Most Bloomberg terminal clients taking the survey expect ESG funds to underperform general market benchmarks in the next year, while a growing number say ESG is nothing more than a passing fad.
Bloomberg recently concluded its second survey of terminal clients to get their views about environmental, social and governance principles. The results were broadly similar to the first survey at the end of last year, though clients “not directly engaged” in ESG are becoming increasingly more skeptical about the investment strategy than those who “are engaged.”
For example, almost 90% of 116 Bloomberg terminal clients who aren’t directly engaged with ESG expect the sector’s investment funds to lag behind market benchmarks in the next year, and 55% of 181 terminal clients who are engaged in ESG — and have more skin in the game — also are pessimistic.
The pessimism doesn’t end there. Almost 70% of those who aren’t involved directly in ESG say the investment strategy is nothing more than a fad, while just 18% of those who are engaged expect ESG issues to become more critical in business and markets, down from 25% in the earlier survey. …
Comments that accompanied the survey show the enormous split that exists between those who say ESG is here to stay and those who think it’s “a politically-driven ideology that has no place in a professional investor’s decision-making.”

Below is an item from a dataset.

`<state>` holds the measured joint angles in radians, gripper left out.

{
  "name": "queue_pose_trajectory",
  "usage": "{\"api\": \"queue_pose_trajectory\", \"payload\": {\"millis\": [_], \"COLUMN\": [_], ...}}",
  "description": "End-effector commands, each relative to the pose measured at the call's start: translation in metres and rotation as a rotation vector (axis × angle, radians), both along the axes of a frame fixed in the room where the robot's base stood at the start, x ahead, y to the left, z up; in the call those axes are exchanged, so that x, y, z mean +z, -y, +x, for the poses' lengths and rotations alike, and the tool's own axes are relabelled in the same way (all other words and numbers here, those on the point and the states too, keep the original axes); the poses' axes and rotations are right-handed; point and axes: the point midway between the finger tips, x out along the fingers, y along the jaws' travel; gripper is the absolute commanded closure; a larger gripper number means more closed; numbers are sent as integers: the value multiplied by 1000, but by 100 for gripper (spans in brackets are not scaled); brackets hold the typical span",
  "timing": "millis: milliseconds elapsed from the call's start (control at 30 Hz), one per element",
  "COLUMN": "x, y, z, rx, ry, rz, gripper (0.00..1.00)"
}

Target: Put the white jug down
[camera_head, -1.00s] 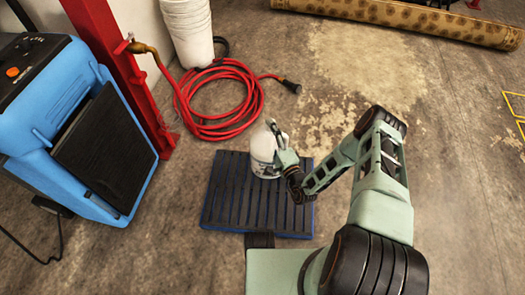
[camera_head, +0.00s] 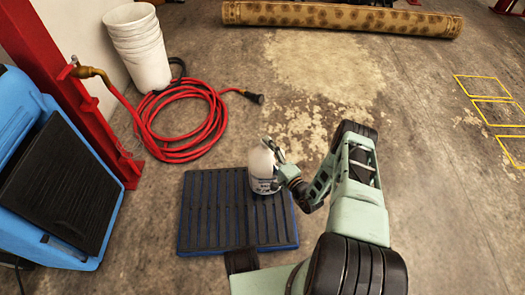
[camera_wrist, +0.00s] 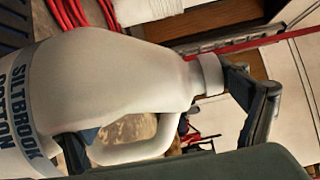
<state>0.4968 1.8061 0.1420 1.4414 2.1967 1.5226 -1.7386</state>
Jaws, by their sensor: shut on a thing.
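The white jug (camera_head: 262,170) has dark lettering on its side, and in the wrist view the jug (camera_wrist: 110,75) fills the left and middle of the picture, with its handle and neck in front of me. My gripper (camera_head: 279,158) is shut on the jug near its handle and neck; one dark finger (camera_wrist: 250,95) shows beside the neck. In the head view the jug is upright over the right part of a blue and black slatted pallet (camera_head: 215,215). I cannot tell whether its base touches the slats.
A coiled red hose (camera_head: 150,128) lies behind the pallet, near stacked white buckets (camera_head: 138,48). A blue machine (camera_head: 75,200) and a red post (camera_head: 70,100) stand at left. A rolled rug (camera_head: 340,18) lies at the back. Yellow floor outlines (camera_head: 490,112) are at right, with bare floor between.

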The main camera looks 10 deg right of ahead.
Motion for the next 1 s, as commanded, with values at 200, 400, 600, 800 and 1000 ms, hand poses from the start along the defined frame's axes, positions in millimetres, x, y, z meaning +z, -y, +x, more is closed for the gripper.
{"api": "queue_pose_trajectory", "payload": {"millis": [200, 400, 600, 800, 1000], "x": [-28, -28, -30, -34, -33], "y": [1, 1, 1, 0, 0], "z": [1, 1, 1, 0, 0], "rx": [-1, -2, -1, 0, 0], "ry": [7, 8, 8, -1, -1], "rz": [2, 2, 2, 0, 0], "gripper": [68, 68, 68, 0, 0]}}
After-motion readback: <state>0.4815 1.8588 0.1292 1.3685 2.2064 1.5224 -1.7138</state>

Roughly two-thirds of those surveyed who are engaged in ESG say the backlash will probably force firms to stop using terms such as ESG, while they continue to support efforts that lead to positive environmental, social and governance outcomes. Ultimately, however, a majority of all respondents expect politics to exit the conversation and be replaced by a more practical discussion about the future of ESG.
About half of those engaged with ESG mentioned that government regulation is the way that things will really change and 31% of those not engaged agreed.